**Given problem**. Pick out every line in the data below that holds "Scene".

**Material shown**.
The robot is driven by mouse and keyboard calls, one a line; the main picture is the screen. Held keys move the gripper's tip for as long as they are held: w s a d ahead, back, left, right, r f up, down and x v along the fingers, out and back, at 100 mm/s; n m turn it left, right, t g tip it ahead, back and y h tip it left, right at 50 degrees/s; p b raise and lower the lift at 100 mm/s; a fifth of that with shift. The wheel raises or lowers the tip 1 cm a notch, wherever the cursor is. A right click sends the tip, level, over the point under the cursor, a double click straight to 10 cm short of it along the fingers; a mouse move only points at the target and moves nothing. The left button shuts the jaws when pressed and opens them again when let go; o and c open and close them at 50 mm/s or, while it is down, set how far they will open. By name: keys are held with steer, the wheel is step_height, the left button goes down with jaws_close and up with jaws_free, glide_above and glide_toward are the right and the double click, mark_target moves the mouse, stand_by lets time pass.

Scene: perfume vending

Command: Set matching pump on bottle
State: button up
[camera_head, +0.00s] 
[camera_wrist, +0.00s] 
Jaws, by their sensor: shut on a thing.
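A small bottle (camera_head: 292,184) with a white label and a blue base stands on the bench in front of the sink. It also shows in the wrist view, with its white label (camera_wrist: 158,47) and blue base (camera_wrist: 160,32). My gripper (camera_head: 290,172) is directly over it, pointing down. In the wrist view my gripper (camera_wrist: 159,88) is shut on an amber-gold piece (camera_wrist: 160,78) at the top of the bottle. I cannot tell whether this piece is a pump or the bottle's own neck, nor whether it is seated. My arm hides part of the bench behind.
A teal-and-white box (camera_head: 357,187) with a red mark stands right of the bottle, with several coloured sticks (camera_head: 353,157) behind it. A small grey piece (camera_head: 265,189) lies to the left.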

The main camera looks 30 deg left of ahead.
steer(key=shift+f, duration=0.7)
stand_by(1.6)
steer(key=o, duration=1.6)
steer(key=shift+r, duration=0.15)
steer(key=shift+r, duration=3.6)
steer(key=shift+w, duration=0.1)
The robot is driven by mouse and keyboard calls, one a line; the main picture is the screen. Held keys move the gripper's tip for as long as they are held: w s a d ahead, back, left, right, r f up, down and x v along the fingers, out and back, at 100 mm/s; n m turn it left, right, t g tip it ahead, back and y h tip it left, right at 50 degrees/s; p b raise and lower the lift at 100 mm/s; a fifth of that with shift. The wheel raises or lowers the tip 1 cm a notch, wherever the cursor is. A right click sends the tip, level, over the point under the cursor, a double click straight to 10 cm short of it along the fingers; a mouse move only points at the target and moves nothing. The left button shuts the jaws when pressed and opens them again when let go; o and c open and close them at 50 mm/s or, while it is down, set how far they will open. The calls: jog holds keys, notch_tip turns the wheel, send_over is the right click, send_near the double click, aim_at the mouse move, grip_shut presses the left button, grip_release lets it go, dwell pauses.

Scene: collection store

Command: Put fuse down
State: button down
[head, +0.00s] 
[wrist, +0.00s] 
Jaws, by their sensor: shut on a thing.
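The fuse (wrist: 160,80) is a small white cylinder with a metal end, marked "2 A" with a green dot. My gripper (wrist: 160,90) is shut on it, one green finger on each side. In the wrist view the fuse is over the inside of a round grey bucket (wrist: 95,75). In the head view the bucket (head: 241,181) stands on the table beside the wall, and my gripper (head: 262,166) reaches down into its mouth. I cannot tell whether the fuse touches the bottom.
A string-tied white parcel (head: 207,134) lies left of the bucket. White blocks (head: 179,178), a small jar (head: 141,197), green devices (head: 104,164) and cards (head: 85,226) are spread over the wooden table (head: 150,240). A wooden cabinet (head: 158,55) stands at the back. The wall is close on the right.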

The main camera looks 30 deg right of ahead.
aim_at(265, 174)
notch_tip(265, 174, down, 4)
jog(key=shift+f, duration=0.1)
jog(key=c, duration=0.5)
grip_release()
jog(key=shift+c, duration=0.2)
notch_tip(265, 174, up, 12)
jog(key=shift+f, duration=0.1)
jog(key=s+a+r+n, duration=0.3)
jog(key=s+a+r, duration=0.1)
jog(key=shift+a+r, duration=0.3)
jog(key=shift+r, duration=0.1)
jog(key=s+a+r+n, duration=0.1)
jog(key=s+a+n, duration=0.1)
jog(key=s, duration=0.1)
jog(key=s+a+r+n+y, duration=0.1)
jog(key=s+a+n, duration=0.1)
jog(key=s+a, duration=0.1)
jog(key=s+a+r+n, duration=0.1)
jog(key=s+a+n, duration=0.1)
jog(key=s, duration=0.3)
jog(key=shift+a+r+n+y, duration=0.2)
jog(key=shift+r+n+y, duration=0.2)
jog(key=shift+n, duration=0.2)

**Answer to the task**.
Scene: perfume vending
Scene: collection store

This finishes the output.